The microhardness and friction, and wear properties of TC4 coating prepared under different laser powers were analyzed, and the electrochemical corrosion behavior of TC4 coating in 3.5% NaCl solution was studied by electrochemical corrosion test. The α phase and β phase in the cladding layer were numerically simulated, and the following conclusions were drawn.

(1)

The hardness of the cladding layer after laser cladding is about 35.17% higher than that of the substrate, and the average hardness inside the cladding layer can reach about 500 HV. The average hardness of the laser power of 1800 W is the highest, indicating that the hardness distribution in the cladding layer is relatively uniform. Conversely, when the laser power is 1000 W, the average hardness is lower, and the internal hardness of the cladding layer fluctuates the most.

(2)

When the laser power is 1400 W, the cladding layer has the highest self-corrosion potential (−0.110 V), the lowest corrosion current (0.125 μA·cm⁻²), the largest polarization resistance (2,056,570 Ω), and the macroscopic performance is the best corrosion resistance.

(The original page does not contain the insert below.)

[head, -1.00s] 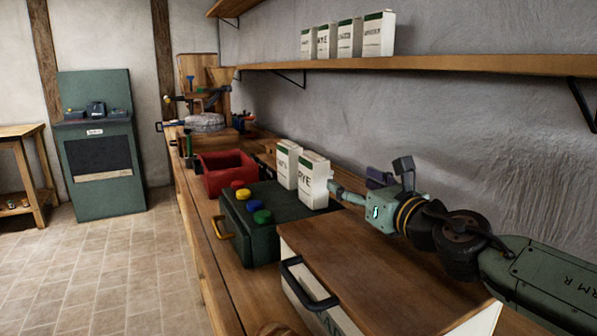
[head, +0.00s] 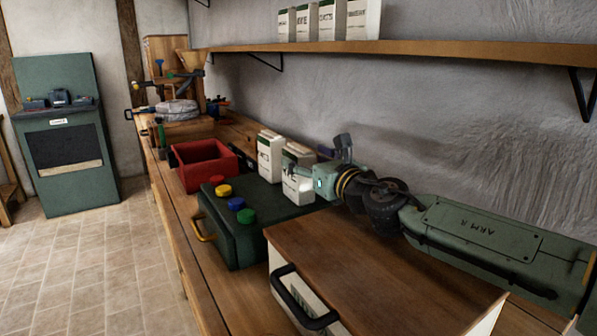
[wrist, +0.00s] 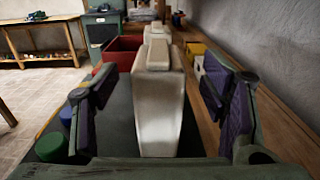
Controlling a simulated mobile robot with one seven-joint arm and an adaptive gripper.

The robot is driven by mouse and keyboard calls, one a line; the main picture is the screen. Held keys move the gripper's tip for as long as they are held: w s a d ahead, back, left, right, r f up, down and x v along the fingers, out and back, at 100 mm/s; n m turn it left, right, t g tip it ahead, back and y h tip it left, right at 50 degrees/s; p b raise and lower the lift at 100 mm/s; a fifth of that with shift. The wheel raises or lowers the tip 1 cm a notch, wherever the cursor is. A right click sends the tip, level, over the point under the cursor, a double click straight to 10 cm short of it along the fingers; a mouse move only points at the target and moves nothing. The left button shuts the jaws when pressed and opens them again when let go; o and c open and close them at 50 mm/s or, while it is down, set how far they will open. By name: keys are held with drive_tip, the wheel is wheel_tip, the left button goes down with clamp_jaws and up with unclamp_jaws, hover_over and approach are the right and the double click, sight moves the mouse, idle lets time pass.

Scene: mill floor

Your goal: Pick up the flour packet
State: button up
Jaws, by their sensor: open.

As the laser power increases, the Rct increases first and then decreases. When the laser power increases from 1000 W to 1800 W, the resistance value of Rct gradually increases. When the laser power is 1800 W, the cladding layer has a maximum charge transfer resistance Rct ((5.8864 ± 0.22) × 10⁵), which is much higher than that of the other three groups of experiments.

(3)

The results of numerical simulation show that the current density of the β phase is larger than that of the α phase, and the β phase is more susceptible to corrosion. When the α phase and the β phase form a galvanic cell in the electrolyte, the potential of the β phase is lower than that of the α phase, so the electrolyte is always finitely dissolved. Due to the high potential of the α phase, it belongs to the protected party, and no corrosion occurs.